On the photo with the if diode assembly. the 1k ohm (#367) is a dog bone measures 1.6k 

The other resistor looks like a large brown carbon one but marked like a dog bone it should be 10 k (#373) and shows 8700. I assume thats the type failed to open?

Maybe Ill replace the dog bone and leave that one alone especially since its lower and not higher in value.

John

Norman S Braithwaite said:

The resistors used in that set are quite reliable.  I would not replace them unless well out of spec.  The plate resistors to the IF coils were designed to fail open if the plate circuit were to be shorted thus protecting the plate winding.  Replacement with a modern resistor may result in failure of the IF transformer in the event of a short.

I have never encountered a bad mica capacitor in a Scott receiver and only one bad one in another receiver in my many years of restoring radios.

Norman 

The dog bone resistors used by Scott in the earlier AW-23 sets are very unreliable.  The cylindrical resistor is a carbon film resistor that is usually very reliable.  The carbon film resistors fail open.

Norman

Ok thanks

Maybe I will just replace the dog bones and leave the others if they are reasonably in tolerance.
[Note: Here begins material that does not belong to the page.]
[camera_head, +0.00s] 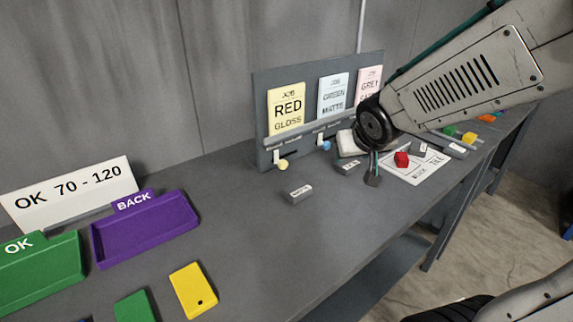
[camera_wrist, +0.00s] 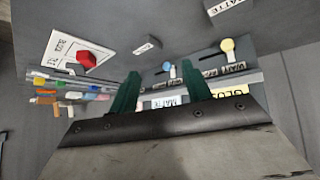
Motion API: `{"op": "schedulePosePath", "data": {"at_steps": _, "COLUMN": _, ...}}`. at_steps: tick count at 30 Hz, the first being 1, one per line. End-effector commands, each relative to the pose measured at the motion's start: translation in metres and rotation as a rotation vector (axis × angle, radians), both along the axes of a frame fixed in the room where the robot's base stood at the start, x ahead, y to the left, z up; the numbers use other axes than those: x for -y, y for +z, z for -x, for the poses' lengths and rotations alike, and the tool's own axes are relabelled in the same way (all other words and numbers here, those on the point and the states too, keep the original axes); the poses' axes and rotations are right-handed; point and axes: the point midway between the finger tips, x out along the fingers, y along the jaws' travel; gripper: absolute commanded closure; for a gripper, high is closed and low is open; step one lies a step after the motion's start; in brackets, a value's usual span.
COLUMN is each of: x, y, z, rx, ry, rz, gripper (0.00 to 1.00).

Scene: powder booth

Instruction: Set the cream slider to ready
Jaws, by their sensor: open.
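The cream slider knob (camera_head: 283,165) sits in a slot at the lower left of the grey upright board (camera_head: 262,112), under the cream RED GLOSS card (camera_head: 286,108). In the wrist view the cream knob (camera_wrist: 227,45) shows to the right of both fingers. A blue slider knob (camera_head: 325,146) sits to its right on the board. The small labels by the slots are too small to read surely. My gripper (camera_head: 373,178) hangs right of both knobs, near the board's right part. In the wrist view my gripper (camera_wrist: 160,70) has its fingers apart, empty, not touching the cream knob.
A grey MATTE block (camera_head: 299,194) lies on the bench in front of the board. A red piece (camera_head: 401,159) lies on a white sheet (camera_head: 418,171) at right. A purple BACK tray (camera_head: 145,231) and a yellow tag (camera_head: 193,290) are at left.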

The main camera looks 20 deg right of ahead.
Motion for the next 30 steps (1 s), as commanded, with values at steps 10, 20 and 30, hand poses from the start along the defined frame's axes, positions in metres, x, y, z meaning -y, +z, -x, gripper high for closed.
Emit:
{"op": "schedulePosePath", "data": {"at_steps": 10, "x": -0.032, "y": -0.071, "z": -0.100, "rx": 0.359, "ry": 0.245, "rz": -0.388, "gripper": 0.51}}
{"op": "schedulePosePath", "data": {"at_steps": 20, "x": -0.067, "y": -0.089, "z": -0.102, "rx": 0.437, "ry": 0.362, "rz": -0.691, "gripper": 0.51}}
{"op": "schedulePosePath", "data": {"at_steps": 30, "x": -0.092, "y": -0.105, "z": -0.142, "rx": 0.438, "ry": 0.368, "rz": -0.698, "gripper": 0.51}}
Norman S Braithwaite said:

The dog bone resistors used by Scott in the earlier AW-23 sets are very unreliable.  The cylindrical resistor is a carbon film resistor that is usually very reliable.  The carbon film resistors fail open.

Norman

That is reasonable.  That is pretty much what I would do.

Norman 

When replacing the 3 wires running from the switch assembly in the center can to the SW coils...I find it is easiest to carefully remove the switch rotor, unscrew the phenolic plate and unsolder/replace the wires away from the set, then pass them through the 3 holes and reassemble the switch. Much easier than trying to solder new wires in with the switch assembled and screwed down. Just be sure to get everything back as it was and try not to move the bandswitch throughout the process. 
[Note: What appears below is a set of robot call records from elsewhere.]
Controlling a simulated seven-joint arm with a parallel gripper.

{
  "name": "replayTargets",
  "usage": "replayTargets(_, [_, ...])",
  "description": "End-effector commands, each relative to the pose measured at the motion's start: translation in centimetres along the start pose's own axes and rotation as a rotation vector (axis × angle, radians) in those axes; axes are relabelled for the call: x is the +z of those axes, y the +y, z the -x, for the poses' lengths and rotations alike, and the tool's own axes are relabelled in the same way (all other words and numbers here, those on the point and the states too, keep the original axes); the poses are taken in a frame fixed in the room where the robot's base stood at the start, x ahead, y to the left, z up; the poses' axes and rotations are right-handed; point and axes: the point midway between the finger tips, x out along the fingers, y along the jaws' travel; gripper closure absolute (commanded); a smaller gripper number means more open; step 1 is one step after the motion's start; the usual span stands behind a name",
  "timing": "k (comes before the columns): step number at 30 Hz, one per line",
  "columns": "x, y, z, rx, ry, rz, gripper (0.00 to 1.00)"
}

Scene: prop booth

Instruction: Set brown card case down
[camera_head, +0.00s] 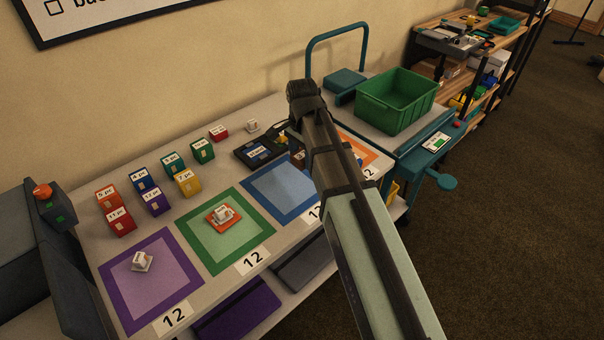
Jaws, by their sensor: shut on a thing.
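My arm crosses the view from the lower right, and its wrist hides most of my gripper (294,143). The gripper points down over the table, near the back edges of the blue and orange mats. It is shut on the brown card case (298,158), of which only a small brown part shows left of the arm. The blue mat (282,188) looks bare where it shows. The orange mat (358,148) is partly covered by the arm, with small items visible on it. I cannot tell whether the case touches the table.
A black device (259,152) lies left of the gripper. Several coloured labelled boxes (152,201) stand at the table's left. The green mat (251,238) holds an orange card with a white item; the purple mat (170,289) holds a small white item. A green crate (397,98) sits on a cart at right.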

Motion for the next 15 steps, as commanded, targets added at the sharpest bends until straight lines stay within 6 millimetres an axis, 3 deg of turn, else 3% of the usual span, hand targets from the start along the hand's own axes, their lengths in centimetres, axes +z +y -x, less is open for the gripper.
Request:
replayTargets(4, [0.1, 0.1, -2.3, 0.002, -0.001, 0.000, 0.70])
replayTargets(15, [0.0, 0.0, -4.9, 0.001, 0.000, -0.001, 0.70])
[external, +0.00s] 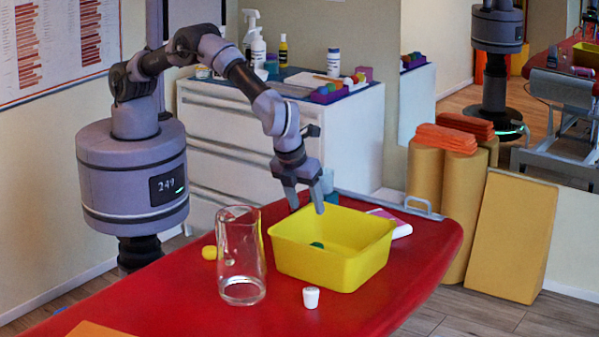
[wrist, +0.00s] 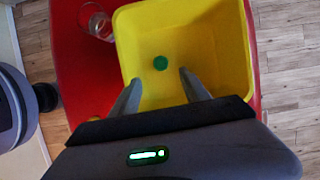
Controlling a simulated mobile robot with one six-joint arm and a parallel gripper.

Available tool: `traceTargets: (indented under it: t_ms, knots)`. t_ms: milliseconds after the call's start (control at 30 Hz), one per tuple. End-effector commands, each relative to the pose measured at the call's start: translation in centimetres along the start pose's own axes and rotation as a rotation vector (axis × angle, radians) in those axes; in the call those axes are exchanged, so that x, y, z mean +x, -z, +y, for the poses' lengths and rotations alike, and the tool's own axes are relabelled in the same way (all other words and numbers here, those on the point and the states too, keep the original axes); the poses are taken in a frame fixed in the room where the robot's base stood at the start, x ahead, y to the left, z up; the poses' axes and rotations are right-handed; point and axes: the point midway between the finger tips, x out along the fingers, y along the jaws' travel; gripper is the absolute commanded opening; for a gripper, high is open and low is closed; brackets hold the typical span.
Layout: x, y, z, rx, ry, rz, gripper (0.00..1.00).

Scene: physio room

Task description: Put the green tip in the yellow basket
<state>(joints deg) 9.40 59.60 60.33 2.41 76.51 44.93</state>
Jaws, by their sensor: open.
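The yellow basket (external: 345,271) stands on the red table, and it fills much of the wrist view (wrist: 205,50). The green tip (external: 317,245) lies inside it; in the wrist view it is a small green round shape (wrist: 160,63) on the basket's floor. My gripper (external: 306,208) is above the basket's back left rim, fingers pointing down. In the wrist view its two fingers (wrist: 160,88) are apart with nothing between them. The green tip is apart from the fingers.
A clear glass jar (external: 241,262) stands left of the basket, with a yellow piece (external: 209,252) beside it. A small white cup-like piece (external: 311,297) stands in front of the basket. A pink and white item (external: 392,224) lies behind it.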

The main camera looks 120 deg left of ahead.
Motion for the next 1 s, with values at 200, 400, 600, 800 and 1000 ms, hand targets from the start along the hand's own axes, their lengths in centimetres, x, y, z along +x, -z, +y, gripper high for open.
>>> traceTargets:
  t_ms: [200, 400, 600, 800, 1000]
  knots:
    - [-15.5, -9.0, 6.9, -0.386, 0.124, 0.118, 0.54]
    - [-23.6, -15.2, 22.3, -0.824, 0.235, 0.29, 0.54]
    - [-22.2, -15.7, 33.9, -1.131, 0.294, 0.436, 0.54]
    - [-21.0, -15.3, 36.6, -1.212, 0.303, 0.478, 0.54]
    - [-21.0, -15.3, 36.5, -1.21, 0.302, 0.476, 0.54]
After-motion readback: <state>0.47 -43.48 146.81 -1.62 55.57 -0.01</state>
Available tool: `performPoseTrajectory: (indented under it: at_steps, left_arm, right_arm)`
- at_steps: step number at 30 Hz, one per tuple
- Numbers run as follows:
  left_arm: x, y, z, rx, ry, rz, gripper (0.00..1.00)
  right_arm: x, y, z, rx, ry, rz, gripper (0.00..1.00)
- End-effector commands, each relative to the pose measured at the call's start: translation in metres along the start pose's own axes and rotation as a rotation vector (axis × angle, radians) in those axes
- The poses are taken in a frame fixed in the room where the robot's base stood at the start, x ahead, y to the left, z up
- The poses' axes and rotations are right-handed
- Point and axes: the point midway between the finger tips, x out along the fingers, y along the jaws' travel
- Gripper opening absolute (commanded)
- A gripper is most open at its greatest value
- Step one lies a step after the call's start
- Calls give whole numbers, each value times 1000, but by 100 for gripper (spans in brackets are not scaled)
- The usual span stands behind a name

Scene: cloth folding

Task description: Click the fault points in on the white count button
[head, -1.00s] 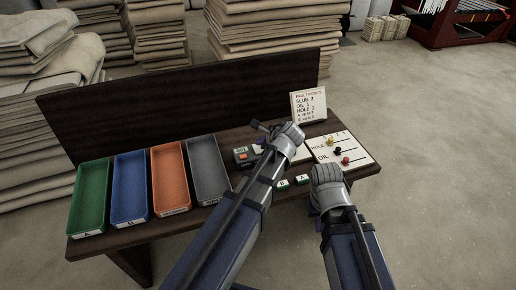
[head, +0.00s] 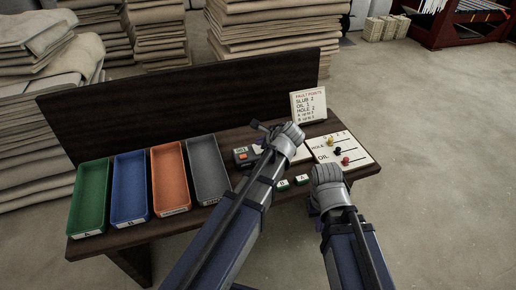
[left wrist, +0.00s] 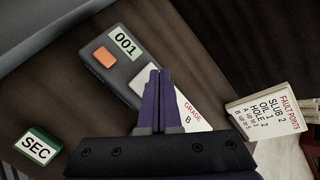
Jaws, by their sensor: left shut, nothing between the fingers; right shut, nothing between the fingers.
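The counter (left wrist: 122,62) is a dark grey box with a display (left wrist: 124,43) reading 001 and an orange button (left wrist: 104,58); it also shows in the head view (head: 243,158). My left gripper (left wrist: 154,76) is shut and empty, its purple fingertips over the counter's right end. A pale patch (left wrist: 143,82) shows beside the fingers; I cannot tell whether it is the white button or whether the fingers touch it. The fault card (left wrist: 270,112) reads SLUB 2, OIL 1, HOLE 2; it stands at the back right (head: 309,105). My right gripper (head: 313,209) is shut, mostly hidden by its wrist.
A white board (head: 350,157) with coloured pegs and labels HOLE and OIL lies at the right. Green, blue, orange and grey trays (head: 206,170) line the left. A GRADE B card (left wrist: 190,108) lies by the counter. A green SEC block (left wrist: 38,147) is nearby.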

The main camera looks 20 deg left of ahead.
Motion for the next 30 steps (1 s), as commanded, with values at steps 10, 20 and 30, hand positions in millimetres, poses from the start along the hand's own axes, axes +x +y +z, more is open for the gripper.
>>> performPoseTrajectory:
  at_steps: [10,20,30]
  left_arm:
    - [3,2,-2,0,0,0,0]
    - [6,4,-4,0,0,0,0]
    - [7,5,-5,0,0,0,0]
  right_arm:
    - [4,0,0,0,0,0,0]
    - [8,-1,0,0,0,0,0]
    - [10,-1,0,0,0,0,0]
Also, the antenna wires...can't be easily removed, and unsoldering could melt the old insulation in the sheath. If they aren't shorting right at the ends, I leave them alone. If they are shorting to the sheath, I've had some luck cleaning it up and pushing some spaghetti over the ends and sealing off with shrink tubing.

Kent

Thanks Kent

I will follow your advice.

John

Kent King said:

When replacing the 3 wires running from the switch assembly in the center can to the SW coils...I find it is easiest to carefully remove the switch rotor, unscrew the phenolic plate and unsolder/replace the wires away from the set, then pass them through the 3 holes and reassemble the switch. Much easier than trying to solder new wires in with the switch assembled and screwed down. Just be sure to get everything back as it was and try not to move the bandswitch throughout the process. 

Also, the antenna wires...can't be easily removed, and unsoldering could melt the old insulation in the sheath. If they aren't shorting right at the ends, I leave them alone. If they are shorting to the sheath, I've had some luck cleaning it up and pushing some spaghetti over the ends and sealing off with shrink tubing.